King County Superior Court Judge Dean Lum, who heard the case at the trial court level, found that I-1366 was beyond the scope in a decision issued on August 14th, but declined to set it aside, saying, “The Court cannot say at this time whether Plaintiffs’ actual and substantial injuries outweigh Defendants’ First Amendment rights under the United States Constitution or their rights under Article I, Section 5 of the Washington State Constitution.”
Lum’s decision was immediately appealed to the state Supreme Court. The Court has been asked to render a final verdict no later than this Friday.
Wyman, represented by Attorney General Bob Ferguson’s office, would like the Supreme Court to keep I-1366 on the ballot, but is not asking for case to be thrown out on a technicality — unlike her co-defendants Tim Eyman, Mike Fagan, and Jack Fagan.
Eyman has tried to equate Huff v. Wyman with Coppernoll v. Reed and Futurewise v. Reed — two previous and ultimately unsuccessful challenges to statewide initiatives (the latter being a pre-election challenge to an initiative he sponsored, I-960).

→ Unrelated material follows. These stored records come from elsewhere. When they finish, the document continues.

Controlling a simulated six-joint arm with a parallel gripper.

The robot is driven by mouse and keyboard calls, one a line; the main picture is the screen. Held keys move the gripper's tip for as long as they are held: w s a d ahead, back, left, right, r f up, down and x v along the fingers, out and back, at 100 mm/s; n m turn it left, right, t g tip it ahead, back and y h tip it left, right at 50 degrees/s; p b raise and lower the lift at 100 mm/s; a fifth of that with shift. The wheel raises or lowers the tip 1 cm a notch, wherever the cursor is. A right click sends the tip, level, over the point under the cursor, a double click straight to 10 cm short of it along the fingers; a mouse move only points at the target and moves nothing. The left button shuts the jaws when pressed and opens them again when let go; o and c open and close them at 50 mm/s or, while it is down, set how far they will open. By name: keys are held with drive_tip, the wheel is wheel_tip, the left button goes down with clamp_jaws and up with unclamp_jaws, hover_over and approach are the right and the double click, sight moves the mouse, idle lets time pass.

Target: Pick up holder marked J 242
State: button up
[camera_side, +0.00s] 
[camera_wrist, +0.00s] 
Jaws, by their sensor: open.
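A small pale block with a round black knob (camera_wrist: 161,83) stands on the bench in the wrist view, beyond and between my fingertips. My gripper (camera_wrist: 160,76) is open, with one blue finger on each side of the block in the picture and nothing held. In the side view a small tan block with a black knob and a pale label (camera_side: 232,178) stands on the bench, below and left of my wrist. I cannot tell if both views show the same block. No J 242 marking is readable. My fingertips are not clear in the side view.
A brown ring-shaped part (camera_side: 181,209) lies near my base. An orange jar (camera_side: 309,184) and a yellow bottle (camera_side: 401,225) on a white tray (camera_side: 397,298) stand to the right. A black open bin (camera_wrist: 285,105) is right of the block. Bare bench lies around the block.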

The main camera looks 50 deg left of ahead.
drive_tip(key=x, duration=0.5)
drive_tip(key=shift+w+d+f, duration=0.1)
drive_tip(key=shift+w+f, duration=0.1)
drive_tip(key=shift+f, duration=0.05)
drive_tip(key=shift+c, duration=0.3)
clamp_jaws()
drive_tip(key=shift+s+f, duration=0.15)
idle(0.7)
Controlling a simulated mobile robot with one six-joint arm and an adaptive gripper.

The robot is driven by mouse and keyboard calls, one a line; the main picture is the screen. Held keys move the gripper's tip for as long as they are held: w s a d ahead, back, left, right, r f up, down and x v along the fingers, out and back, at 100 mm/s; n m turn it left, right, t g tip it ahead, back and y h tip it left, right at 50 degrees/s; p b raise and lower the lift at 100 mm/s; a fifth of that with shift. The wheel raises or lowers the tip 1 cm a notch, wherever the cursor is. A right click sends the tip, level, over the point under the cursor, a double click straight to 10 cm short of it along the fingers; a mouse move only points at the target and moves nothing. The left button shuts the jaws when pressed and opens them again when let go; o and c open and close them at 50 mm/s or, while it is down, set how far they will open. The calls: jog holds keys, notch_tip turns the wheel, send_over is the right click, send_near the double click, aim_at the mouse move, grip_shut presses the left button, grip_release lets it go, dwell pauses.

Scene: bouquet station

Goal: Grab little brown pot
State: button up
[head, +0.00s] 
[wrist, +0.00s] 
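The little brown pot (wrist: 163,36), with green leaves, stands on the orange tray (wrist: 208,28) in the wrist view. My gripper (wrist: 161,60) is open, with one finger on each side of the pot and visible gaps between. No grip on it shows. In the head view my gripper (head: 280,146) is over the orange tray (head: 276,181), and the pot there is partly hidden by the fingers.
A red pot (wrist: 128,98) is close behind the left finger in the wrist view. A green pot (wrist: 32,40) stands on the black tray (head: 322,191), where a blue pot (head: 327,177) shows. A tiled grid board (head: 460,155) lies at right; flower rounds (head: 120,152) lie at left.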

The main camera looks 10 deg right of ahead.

In an email sent this morning, Eyman claimed: “There have been 2 unanimous state supreme court rulings — Coppernol’s 9-0 decision in 2005 and Futurewise’ 9-0 decision in 2007 — that rejected lawsuits just like this one.”
Eyman is wrong. While it is true that the Supreme Court unanimously ruled against the plaintiffs in Coppernoll (note that Coppernoll is spelled with two l’s) and Futurewise, it is not true that Huff and Hall’s case is “just like” those challenges.
In fact, it is very different — as we can see from examining the position taken by the Secretary of State in each of the respective cases.
In Coppernoll, the Secretary of State asserted that the plaintiffs had really filed a substantive challenge, dressed up as a scope challenge.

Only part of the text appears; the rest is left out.